» **Listing**:

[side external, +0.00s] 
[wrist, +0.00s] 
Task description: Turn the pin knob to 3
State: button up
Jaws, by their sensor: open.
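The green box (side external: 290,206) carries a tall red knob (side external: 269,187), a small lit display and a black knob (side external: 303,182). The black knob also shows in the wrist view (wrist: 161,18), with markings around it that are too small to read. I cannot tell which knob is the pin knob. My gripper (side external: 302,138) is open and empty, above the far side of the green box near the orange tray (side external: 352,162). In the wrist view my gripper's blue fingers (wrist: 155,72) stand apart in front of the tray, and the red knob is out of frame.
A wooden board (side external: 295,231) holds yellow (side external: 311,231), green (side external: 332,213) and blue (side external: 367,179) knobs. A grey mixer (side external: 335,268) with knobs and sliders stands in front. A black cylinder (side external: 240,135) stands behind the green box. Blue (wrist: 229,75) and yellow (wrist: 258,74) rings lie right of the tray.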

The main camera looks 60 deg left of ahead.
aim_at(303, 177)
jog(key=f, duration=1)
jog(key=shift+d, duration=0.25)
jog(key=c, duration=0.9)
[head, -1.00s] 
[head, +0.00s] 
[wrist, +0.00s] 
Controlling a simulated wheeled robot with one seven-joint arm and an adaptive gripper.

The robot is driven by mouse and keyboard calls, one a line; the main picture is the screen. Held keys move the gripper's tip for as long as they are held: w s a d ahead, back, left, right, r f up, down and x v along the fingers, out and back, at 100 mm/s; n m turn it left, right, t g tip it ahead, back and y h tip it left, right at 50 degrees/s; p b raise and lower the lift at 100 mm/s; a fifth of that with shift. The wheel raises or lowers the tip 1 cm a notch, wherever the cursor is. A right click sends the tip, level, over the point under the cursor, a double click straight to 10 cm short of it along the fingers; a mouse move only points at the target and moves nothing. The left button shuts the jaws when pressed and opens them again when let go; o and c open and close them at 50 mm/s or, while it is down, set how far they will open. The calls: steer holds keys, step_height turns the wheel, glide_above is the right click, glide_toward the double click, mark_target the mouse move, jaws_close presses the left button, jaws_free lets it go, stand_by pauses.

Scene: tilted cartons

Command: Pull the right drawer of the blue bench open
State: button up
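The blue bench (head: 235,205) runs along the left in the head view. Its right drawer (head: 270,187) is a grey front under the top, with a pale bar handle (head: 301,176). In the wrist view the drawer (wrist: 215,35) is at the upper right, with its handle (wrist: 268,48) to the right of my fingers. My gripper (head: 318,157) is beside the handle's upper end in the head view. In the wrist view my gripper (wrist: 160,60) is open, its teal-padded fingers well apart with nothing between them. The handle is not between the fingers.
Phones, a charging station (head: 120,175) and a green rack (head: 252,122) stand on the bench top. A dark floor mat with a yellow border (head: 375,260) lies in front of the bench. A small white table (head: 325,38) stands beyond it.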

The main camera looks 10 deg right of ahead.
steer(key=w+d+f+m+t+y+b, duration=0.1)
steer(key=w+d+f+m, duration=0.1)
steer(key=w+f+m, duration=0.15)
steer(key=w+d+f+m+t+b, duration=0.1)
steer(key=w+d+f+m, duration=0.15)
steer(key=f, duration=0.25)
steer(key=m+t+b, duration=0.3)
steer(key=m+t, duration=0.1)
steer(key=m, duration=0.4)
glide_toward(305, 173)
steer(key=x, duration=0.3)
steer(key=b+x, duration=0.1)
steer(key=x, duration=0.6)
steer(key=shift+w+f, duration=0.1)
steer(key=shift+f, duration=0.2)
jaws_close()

» **Written task**: Among the entries above, identify all lines with "robot" and copy them.

» **Finished exercise**:
Controlling a simulated wheeled robot with one seven-joint arm and an adaptive gripper.
The robot is driven by mouse and keyboard calls, one a line; the main picture is the screen. Held keys move the gripper's tip for as long as they are held: w s a d ahead, back, left, right, r f up, down and x v along the fingers, out and back, at 100 mm/s; n m turn it left, right, t g tip it ahead, back and y h tip it left, right at 50 degrees/s; p b raise and lower the lift at 100 mm/s; a fifth of that with shift. The wheel raises or lowers the tip 1 cm a notch, wherever the cursor is. A right click sends the tip, level, over the point under the cursor, a double click straight to 10 cm short of it along the fingers; a mouse move only points at the target and moves nothing. The left button shuts the jaws when pressed and opens them again when let go; o and c open and close them at 50 mm/s or, while it is down, set how far they will open. The calls: steer holds keys, step_height turns the wheel, glide_above is the right click, glide_toward the double click, mark_target the mouse move, jaws_close presses the left button, jaws_free lets it go, stand_by pauses.

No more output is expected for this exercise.